There are 4 nations that incorporate the word Guinea into their own name.

These are:

The Republic of Guinea (Africa)
The Republic of Guinea-Bissau (Africa)
The Republic of Equatorial Guinea (Africa)
The Independent State of Papau New Guinea (Australasia, New Guinea)

Guinea Pigs are not native to any of these nations.

 
sam@ashbyz
101363.  Mon Oct 09, 2006 3:30 pm Reply with quote

Oddly, none of the countries were ruled (or colonies of or whatever) by the same country. The Republic of Guinea was once ruled by France, The Republic of Guinea-Bissau by Portugal, The Republic of Equatorial Guinea by Spain, and Papua New Guinea by Germany then Britain. Could any of it be related to a Guinea as in money?

 
Flash
101368.  Mon Oct 09, 2006 3:42 pm Reply with quote

Quote:
guinea:
former British coin, 1664, from Guinea, region along the west coast of Africa, presumably from an African word; the 20-shilling coins so called because they were first minted for British trade with Guinea (but soon in domestic use) and with gold from Africa. The original guinea (in use from 1663 to 1813) was based on the value of gold and by 1695 it was worth 30 shillings. William III then fixed its value at 21 shillings, 6 pence in 1698. The extra 6 pence were lopped off in December 1717.


http://www.etymonline.com/index.php?search=Guinea&searchmode=none

 
grizzly
101372.  Mon Oct 09, 2006 3:47 pm Reply with quote

Although FLash it still doesn't explain why that part of Africa is called Guinea (what is the etymology of Guinea in what ever native African language that our use of the word has come from) and why would New Guinea be called such?

 
96aelw
101403.  Mon Oct 09, 2006 5:06 pm Reply with quote

New Guinea was so named, I am informed by wikipedia, by a Spanish explorer called something like Ynigo Ortiz de Retez (he has an enya on his n, but I can't type those) in 1545, on the grounds that he felt there was a certain resemblance between the inhabitants of the two places. Why he should have thought this, and what form the resemblance was supposed to have taken, it does not say.

 
96aelw
101404.  Mon Oct 09, 2006 5:10 pm Reply with quote

Having said that.
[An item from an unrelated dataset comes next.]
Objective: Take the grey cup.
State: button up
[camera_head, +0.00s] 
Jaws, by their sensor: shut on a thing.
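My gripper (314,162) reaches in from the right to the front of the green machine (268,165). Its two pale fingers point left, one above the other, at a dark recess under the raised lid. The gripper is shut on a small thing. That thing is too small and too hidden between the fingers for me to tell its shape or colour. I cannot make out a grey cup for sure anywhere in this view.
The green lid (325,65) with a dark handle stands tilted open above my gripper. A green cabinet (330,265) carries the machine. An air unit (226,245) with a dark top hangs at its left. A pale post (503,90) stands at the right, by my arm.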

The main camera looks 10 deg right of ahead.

I just found another website which reckoned that his actual motive was that the coastline "remembered the coast of Guinea". Maybe they had been chums back in the distant but friendlier days of Pangaea. Although I would have thought they'd still have had to shout to be able to hear each other. Unless they communicated by getting Madagascar to pass notes, or something.